----- Records for the task -----

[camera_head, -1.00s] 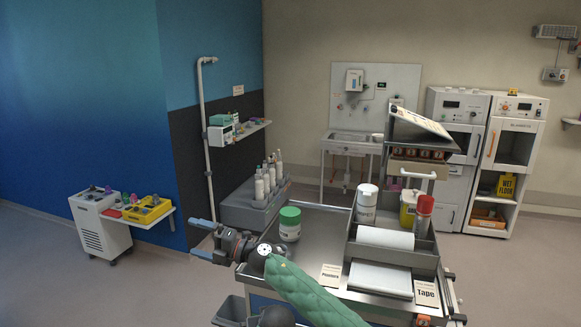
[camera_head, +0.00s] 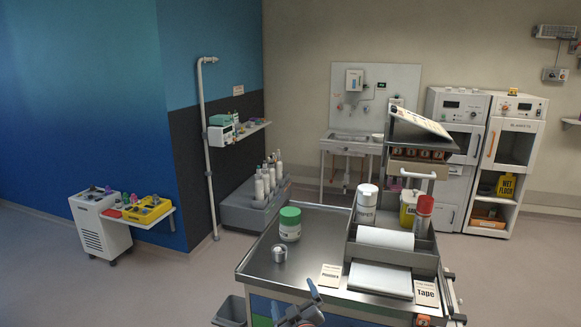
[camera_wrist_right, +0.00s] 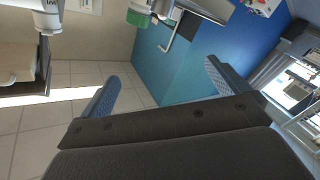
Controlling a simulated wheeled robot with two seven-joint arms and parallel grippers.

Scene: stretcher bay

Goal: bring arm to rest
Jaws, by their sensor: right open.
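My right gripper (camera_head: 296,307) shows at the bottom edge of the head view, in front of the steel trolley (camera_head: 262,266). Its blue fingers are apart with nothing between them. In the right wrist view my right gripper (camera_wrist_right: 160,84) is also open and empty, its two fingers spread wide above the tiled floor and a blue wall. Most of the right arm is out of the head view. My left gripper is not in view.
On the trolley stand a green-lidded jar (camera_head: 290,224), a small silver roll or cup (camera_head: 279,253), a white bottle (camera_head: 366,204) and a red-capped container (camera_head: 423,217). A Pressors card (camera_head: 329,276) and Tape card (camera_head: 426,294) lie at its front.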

-----
----- Records for the task -----

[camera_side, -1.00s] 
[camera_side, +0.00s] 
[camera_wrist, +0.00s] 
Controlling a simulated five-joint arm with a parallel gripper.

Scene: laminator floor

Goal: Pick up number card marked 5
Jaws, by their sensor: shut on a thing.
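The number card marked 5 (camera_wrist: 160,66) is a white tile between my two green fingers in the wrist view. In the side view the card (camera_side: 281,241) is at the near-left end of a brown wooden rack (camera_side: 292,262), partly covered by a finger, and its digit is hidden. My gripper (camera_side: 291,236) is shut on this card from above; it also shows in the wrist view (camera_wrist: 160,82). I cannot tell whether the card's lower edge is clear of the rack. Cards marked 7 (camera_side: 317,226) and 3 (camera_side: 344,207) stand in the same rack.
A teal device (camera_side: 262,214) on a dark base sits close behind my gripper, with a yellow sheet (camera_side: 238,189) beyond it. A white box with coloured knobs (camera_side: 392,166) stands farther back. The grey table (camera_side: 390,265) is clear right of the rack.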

-----
----- Records for the task -----

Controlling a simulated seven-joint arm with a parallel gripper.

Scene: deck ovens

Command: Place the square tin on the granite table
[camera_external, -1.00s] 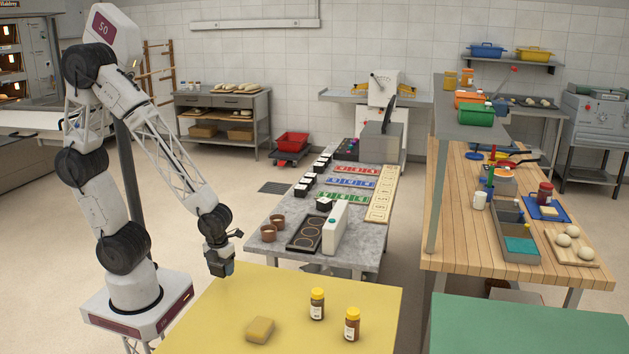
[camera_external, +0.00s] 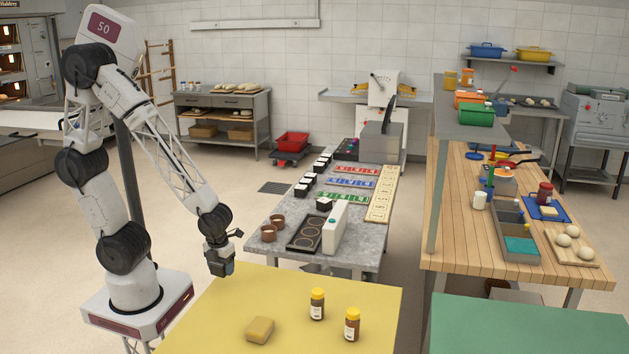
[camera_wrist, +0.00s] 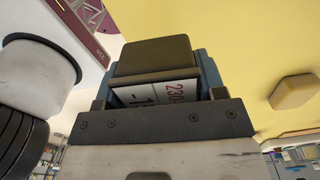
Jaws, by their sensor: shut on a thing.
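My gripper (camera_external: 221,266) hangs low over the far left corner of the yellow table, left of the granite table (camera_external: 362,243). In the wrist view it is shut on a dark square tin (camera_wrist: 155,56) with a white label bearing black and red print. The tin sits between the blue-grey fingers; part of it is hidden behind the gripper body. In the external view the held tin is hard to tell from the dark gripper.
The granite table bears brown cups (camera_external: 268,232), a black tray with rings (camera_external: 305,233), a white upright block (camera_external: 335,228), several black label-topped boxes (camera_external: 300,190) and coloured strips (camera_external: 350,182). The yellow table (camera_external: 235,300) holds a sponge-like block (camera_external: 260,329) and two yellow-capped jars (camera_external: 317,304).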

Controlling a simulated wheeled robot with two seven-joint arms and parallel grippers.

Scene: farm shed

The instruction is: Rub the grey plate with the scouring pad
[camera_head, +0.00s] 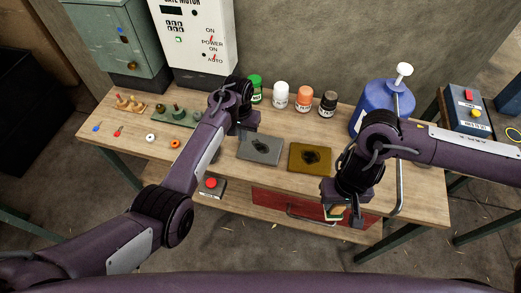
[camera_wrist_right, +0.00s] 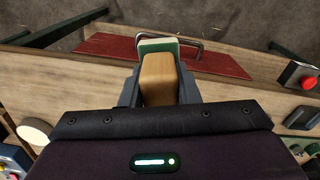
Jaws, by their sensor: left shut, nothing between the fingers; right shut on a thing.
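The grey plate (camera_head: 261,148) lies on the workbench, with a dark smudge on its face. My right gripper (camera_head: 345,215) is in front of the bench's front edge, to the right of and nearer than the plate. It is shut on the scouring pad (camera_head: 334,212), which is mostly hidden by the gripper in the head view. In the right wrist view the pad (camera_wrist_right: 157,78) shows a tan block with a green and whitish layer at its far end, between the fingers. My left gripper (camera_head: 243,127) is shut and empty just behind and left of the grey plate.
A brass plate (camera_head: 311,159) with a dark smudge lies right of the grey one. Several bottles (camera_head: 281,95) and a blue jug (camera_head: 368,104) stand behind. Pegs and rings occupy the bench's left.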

-----

▸ **Task directions**:
Scan the records for the string "joint". Copy each line in which it appears.

▸ **Exercise solution**:
Controlling a simulated wheeled robot with two seven-joint arms and parallel grippers.
Controlling a simulated five-joint arm with a parallel gripper.
Controlling a simulated seven-joint arm with a parallel gripper.
Controlling a simulated wheeled robot with two seven-joint arms and parallel grippers.

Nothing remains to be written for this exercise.